--- BEGIN PROVIDED RECORDS ---

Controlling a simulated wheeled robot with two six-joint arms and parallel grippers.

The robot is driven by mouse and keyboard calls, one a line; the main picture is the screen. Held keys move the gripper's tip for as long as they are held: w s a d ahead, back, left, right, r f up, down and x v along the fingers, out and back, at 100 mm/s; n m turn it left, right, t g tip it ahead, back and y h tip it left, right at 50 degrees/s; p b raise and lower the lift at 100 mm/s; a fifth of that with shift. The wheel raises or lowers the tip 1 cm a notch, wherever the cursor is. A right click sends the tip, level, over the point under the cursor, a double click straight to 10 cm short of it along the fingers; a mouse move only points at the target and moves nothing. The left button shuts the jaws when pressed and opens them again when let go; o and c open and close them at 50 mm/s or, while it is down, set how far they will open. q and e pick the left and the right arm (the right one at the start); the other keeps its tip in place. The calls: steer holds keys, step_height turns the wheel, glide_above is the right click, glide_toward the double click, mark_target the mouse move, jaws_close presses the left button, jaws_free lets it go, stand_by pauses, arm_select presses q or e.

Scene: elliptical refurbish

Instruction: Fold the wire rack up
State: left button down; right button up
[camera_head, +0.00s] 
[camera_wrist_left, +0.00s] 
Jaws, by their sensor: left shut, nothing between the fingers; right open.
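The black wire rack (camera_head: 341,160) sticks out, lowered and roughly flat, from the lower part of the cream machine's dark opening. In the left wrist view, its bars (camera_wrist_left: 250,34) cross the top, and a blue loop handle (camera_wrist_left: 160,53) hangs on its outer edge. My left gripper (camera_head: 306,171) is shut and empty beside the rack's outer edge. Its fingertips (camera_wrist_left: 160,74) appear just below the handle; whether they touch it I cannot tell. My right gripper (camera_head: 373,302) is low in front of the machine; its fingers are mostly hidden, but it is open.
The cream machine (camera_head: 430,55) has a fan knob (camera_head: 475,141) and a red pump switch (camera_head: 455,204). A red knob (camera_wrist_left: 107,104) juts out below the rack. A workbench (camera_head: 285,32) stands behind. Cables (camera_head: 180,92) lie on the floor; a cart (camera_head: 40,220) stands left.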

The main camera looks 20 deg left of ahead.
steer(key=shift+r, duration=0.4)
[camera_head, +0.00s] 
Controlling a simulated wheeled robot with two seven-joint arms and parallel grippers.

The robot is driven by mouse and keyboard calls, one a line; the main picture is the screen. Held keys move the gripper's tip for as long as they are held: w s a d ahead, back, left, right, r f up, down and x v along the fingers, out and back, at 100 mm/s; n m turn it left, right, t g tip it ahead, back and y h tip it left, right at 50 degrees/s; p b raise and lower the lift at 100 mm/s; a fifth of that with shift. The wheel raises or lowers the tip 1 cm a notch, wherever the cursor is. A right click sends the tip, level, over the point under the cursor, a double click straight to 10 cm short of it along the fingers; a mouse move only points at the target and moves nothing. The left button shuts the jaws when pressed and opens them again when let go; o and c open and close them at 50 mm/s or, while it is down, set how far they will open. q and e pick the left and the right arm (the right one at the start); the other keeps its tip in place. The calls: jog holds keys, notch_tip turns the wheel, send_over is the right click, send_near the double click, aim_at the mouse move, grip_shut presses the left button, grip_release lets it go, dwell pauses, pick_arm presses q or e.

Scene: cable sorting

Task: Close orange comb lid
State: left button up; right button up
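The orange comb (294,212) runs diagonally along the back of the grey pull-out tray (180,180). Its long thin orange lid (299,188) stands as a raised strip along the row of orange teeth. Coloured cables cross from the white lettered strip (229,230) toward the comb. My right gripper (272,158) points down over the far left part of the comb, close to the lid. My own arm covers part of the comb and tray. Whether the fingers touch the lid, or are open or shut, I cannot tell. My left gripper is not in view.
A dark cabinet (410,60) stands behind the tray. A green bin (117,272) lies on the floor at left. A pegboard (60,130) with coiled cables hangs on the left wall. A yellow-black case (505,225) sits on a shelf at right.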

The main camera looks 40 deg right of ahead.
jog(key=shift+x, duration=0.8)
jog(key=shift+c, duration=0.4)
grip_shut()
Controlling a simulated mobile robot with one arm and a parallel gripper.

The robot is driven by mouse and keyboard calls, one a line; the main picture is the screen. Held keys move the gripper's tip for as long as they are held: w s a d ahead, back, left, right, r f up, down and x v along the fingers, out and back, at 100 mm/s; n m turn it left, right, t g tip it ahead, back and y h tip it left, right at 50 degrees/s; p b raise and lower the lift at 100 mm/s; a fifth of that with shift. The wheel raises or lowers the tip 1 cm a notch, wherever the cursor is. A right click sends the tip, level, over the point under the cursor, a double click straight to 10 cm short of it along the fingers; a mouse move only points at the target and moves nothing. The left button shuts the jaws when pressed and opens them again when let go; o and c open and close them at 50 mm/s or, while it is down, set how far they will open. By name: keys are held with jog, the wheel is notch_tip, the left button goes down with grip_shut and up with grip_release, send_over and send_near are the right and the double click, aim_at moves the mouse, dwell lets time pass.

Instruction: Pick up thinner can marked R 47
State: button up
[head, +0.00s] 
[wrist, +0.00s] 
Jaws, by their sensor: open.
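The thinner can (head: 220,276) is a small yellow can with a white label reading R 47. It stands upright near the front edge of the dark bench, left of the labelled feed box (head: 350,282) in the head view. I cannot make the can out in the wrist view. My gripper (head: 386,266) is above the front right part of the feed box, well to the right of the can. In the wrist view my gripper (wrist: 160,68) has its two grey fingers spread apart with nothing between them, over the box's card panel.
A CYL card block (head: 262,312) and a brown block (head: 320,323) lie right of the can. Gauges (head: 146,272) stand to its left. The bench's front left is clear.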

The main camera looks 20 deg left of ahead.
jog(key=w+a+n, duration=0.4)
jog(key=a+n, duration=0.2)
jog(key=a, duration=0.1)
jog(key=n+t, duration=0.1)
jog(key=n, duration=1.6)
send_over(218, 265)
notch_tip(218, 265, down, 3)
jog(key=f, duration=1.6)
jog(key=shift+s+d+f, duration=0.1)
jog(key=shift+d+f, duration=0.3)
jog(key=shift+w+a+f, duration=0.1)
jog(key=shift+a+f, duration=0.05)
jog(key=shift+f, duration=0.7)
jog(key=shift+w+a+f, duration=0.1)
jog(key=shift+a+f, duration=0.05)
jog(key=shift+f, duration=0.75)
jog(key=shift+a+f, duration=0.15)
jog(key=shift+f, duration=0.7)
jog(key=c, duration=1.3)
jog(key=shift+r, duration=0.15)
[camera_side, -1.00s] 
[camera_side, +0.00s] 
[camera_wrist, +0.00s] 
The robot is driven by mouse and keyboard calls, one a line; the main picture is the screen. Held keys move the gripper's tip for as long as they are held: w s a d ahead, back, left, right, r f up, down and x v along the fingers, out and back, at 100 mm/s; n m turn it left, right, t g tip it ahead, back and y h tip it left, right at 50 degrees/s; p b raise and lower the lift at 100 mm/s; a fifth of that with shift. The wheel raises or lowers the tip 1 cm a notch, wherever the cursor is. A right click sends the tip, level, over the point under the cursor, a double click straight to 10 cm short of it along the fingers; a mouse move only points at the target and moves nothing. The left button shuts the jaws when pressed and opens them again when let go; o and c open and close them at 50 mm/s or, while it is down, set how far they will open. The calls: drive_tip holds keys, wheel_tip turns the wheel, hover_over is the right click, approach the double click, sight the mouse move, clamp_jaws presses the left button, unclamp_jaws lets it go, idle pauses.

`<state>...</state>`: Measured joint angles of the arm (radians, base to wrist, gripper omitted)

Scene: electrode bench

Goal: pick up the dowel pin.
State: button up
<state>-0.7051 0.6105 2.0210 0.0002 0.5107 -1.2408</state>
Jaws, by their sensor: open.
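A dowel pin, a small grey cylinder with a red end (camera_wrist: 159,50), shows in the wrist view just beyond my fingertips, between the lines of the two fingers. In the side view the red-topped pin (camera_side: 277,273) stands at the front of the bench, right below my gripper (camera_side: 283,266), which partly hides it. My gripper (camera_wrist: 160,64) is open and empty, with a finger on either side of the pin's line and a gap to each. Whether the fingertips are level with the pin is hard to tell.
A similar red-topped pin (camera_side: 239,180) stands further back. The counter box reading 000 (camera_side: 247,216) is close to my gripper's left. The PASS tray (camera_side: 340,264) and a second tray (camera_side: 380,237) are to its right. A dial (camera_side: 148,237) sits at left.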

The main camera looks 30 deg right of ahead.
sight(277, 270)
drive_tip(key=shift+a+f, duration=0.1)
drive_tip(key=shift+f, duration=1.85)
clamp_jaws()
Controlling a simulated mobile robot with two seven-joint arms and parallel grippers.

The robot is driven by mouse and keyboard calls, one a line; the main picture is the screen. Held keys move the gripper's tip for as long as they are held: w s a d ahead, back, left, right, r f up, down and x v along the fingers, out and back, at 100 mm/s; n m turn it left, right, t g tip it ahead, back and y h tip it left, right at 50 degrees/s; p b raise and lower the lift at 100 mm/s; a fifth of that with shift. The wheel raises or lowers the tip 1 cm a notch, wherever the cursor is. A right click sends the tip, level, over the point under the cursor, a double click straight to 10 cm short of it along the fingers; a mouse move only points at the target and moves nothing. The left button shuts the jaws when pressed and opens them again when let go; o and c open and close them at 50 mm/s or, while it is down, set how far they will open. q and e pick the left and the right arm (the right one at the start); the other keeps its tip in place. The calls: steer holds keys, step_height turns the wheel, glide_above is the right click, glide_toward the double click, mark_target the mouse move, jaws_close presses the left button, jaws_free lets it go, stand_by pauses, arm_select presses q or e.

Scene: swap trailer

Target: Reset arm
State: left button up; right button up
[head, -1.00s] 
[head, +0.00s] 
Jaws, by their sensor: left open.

--- END PROVIDED RECORDS ---

EXERCISE TASK: Only the lines from the one containing "[head, -1.00s]" through the end of the material should be reproduced, exactly, with both ends included.

THE RESPONSE:
[head, -1.00s] 
[head, +0.00s] 
Jaws, by their sensor: left open.

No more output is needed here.